To get started, let us revisit my favourite writing rule, which is actually a quotation from American writer Mary Heaton Vorse:

The art of writing is the art of applying the seat of the pants to the seat of the chair.

Translation: sit down and write.

It's as simple as that.

So, writers (and I'm thinking especially of the young writers in my Writer In Residence program this year - you know who you are!), don't put it off.  Don't make excuses.

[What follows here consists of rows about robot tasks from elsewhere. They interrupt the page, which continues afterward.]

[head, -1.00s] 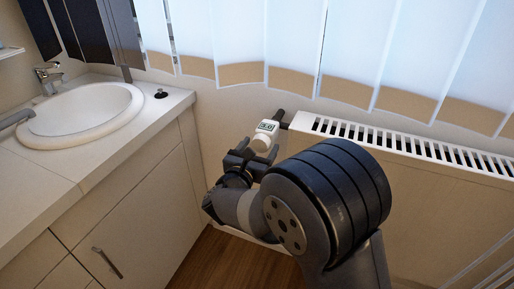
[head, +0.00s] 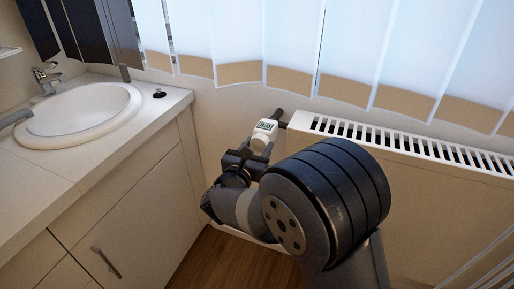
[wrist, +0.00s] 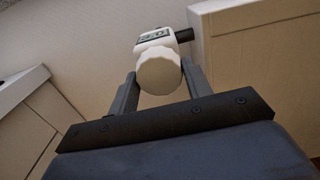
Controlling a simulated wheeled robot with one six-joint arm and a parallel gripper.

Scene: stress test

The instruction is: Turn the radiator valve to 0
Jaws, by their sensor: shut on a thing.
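The radiator valve (head: 265,128) is white with a small display on top. It sits at the left end of the radiator (head: 400,146), on a dark pipe fitting. In the wrist view the valve's round white knob (wrist: 159,74) faces me, with the display (wrist: 154,36) above it; its digits are too small to read surely. My gripper (head: 256,150) is shut on the knob, with one finger on each side of it. The gripper also shows in the wrist view (wrist: 160,90). The lower part of the knob is partly hidden by the gripper in the head view.
A counter with a white sink (head: 80,115) and a cabinet (head: 140,215) stands close on the left. Vertical blinds (head: 340,50) hang above the radiator. Wooden floor (head: 235,258) shows between cabinet and radiator.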

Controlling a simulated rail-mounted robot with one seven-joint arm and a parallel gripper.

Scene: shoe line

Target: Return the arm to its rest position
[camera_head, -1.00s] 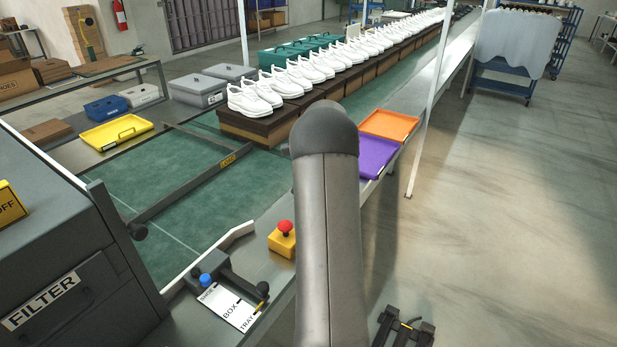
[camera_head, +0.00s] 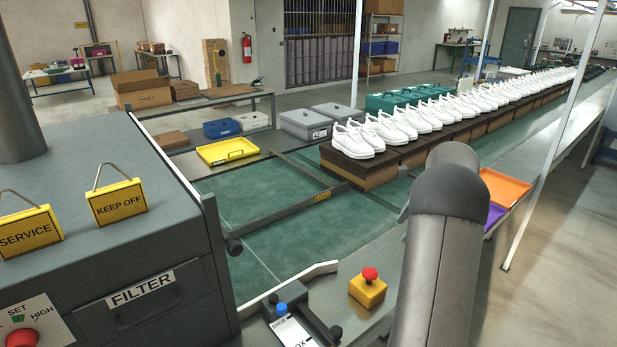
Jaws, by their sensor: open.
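My arm (camera_head: 434,265) rises from the bottom edge, right of centre, and bends at a rounded grey joint. Its upper link hides part of the belt edge and the purple tray behind it. My gripper does not show in this view, so its fingers cannot be seen.
A grey machine labelled FILTER (camera_head: 140,285) fills the left front. A red-topped yellow button box (camera_head: 368,288) stands left of my arm. White shoes on brown boxes (camera_head: 360,172) line the green belt (camera_head: 255,220). A yellow tray (camera_head: 228,151) and orange tray (camera_head: 505,187) lie at its sides.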

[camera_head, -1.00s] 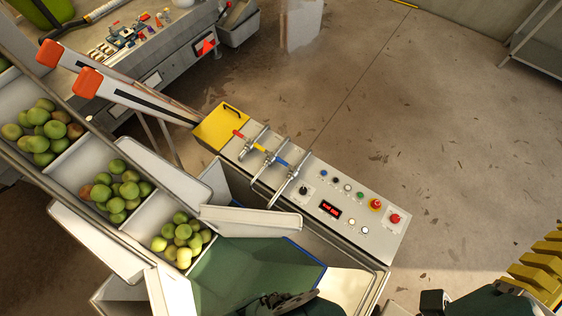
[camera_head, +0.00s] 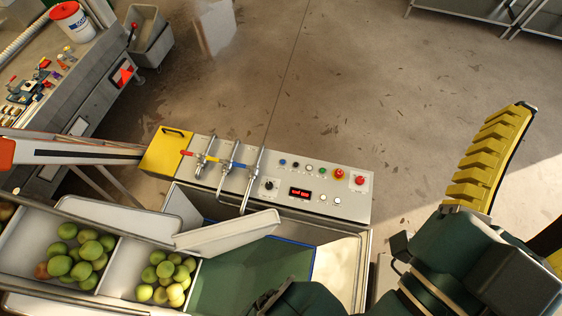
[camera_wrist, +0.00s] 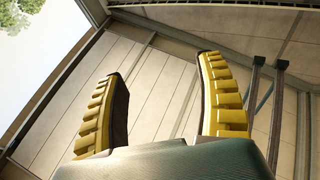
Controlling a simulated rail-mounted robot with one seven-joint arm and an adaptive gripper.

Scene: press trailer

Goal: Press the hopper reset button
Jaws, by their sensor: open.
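The control panel (camera_head: 235,188) is a pale sloped box in the head view. The labels are too small to read, so I cannot tell which is the hopper reset button. My gripper, with ridged yellow fingers, is right of the panel, clear of it. The wrist view shows my gripper (camera_wrist: 160,70) open and empty, facing a wall.
Bins of green fruit (camera_head: 165,278) and a green chute (camera_head: 250,278) lie in front. A cluttered bench (camera_head: 85,75) stands upper left.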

Instead, make time. Find a chair, sit down, and write.  I guarantee you will feel so much better for having followed this simple rule.

(Photo by Jean Mills)

Monday, January 10, 2011

Letters to the Editor

One of Life's pleasures is writing a Letter to the Editor

I encounter a news item or feature in the paper - my morning read is The Globe and Mail - that draws an immediate reaction: yea or nay, sometimes gentle, sometimes fierce. The next thing I know, I'm walking around the house marshalling my ideas into three or four sentences that capture the absolute essence of my response. 

It has to be short. It has to be focused. It has to be relevant. No tangents, no wandering, and, if possible, not too much "I".  The secret of a good letter to the editor is to send a message that is more about the issue and less about you.

Sometimes it works. Sometimes it doesn't.  Today it did work, and my response to weekend columns about hockey (a passion of mine) by Roy MacGregor and Christie Blatchford made it into The Globe.

Another one of Life's pleasures is opening up to the Comment page and seeing your name in print. Okay, it's just a Letter to the Editor. But it's still the product of careful reading, contemplation and writing.

A Letter to the Editor is the writing process in a nutshell - with a nation of readers built in for free.